La France termine première nation de ces Mondiaux en battant son record de médailles avec six titres et treize podiums. Elle le doit essentiellement à son équipe féminine, avec en tête de liste Julia Simon, l'athlète la plus décorée de la compétition (quatre médailles d'or, une en bronze), Justine Braisaz-Bouchet (également cinq médailles, dont trois titres) et aussi Lou Jeanmonnot (quatre médailles, deux titres). Une seule épreuve leur échappe, l'Individuelle remportée par Lisa Vittozzi, mais les Françaises sont présentes sur la totalité des podiums, réalisent un quadruplé historique en sprint, remportent pour la première fois le titre du relais féminin, et règnent avec leurs coéquipiers masculins sur les épreuves mixtes. Chez les hommes, Johannes Thingnes Bø est au premier plan de la domination presque totale de la Norvège - avec notamment un triplé en sprint et un quintuplé en poursuite - en étant médaillé dans les sept épreuves auxquelles il participe, avec trois titres individuels. Il égale ainsi en carrière le record de son prestigieux compatriote Ole Einar Bjørndalen avec vingt titres mondiaux. Le seul titre masculin non remporté par la Norvège est le relais hommes gagné par la Suède.
La Vysočina Arena de Nové Město ne désemplit pas durant les douze jours de compétition qui se déroulent sur une bande de neige préparée dans un environnement qui en est totalement dépourvu.
Présentation
Choix du site organisateur
L'IBU annonce le 14 novembre 2020 que les championnats du monde 2024 se dérouleront sur le site de Nové Město, en Tchéquie, alors seul candidat en lice pour l'organisation de cette compétition[1]. Les championnats du monde avaient déjà eu lieu une première fois sur ce site en 2013. Entre ces deux éditions des mondiaux, Nové Město a accueilli à six reprises une étape de la Coupe du monde de biathlon[2].
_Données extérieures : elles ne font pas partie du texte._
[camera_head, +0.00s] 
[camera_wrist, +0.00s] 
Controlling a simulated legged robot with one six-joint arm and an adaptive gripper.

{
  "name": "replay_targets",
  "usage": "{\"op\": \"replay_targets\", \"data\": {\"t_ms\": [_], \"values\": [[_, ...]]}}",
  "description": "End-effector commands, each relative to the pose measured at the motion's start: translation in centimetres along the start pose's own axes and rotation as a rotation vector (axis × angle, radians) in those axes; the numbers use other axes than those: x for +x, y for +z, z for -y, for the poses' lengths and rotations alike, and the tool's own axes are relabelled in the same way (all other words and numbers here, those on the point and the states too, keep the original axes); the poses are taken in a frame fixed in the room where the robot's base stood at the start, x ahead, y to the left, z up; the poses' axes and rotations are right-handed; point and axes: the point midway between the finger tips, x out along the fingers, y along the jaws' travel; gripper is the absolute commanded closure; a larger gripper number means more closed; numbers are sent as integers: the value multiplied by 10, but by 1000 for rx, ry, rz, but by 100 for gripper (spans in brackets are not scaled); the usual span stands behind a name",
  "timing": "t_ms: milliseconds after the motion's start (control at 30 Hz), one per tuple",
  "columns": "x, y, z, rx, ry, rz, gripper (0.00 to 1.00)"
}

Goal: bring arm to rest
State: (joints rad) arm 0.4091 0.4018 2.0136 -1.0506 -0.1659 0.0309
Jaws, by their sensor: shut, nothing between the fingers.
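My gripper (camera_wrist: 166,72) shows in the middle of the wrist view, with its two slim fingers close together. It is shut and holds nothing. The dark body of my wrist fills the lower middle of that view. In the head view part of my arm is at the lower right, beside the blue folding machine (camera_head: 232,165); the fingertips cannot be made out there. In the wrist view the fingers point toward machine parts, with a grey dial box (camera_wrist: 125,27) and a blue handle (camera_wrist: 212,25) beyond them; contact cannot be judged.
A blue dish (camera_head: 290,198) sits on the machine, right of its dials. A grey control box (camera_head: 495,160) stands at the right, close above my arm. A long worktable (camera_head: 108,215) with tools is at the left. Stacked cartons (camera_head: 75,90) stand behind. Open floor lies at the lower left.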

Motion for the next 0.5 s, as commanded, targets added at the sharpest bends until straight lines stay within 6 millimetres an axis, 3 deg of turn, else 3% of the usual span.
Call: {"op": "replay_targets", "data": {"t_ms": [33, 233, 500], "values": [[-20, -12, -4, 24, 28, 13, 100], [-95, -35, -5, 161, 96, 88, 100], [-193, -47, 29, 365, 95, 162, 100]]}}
Comme c'est le cas depuis 2011, les mondiaux débutent par le relais mixte. Les sprints et les poursuites complètent ensuite le programme de la première semaine. Les individuels se déroulent en milieu de seconde semaine, suivis du relais mixte simple. Enfin, ces championnats se terminent lors du second week-end, avec les relais par genre puis les mass-start[9].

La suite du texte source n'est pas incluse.